Pick every line with "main" from the material below.

------ COLLECTED MATERIAL

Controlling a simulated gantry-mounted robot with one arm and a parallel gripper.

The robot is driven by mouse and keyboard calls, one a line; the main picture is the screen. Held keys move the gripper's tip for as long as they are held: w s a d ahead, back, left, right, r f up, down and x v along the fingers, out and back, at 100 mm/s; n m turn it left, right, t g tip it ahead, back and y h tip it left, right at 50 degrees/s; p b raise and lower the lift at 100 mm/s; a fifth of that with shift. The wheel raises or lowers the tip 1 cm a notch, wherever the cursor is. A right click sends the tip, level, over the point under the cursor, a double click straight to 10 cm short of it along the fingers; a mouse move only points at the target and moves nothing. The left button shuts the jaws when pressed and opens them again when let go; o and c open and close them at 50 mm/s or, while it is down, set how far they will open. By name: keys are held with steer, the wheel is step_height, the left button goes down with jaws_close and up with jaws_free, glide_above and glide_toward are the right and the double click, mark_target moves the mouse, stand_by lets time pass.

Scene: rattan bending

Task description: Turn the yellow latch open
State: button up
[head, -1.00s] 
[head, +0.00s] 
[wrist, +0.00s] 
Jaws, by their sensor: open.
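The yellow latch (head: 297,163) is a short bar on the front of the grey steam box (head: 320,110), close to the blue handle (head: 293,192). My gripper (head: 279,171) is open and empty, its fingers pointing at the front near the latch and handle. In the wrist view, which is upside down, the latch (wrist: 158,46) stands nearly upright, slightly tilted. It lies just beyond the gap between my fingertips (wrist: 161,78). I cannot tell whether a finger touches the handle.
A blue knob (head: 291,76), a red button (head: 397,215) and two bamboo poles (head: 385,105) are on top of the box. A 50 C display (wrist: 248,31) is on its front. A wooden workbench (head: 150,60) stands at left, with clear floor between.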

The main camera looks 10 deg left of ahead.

------------

◆ **TASK OUTPUT**:
The robot is driven by mouse and keyboard calls, one a line; the main picture is the screen. Held keys move the gripper's tip for as long as they are held: w s a d ahead, back, left, right, r f up, down and x v along the fingers, out and back, at 100 mm/s; n m turn it left, right, t g tip it ahead, back and y h tip it left, right at 50 degrees/s; p b raise and lower the lift at 100 mm/s; a fifth of that with shift. The wheel raises or lowers the tip 1 cm a notch, wherever the cursor is. A right click sends the tip, level, over the point under the cursor, a double click straight to 10 cm short of it along the fingers; a mouse move only points at the target and moves nothing. The left button shuts the jaws when pressed and opens them again when let go; o and c open and close them at 50 mm/s or, while it is down, set how far they will open. By name: keys are held with steer, the wheel is step_height, the left button goes down with jaws_close and up with jaws_free, glide_above and glide_toward are the right and the double click, mark_target moves the mouse, stand_by lets time pass.
The main camera looks 10 deg left of ahead.

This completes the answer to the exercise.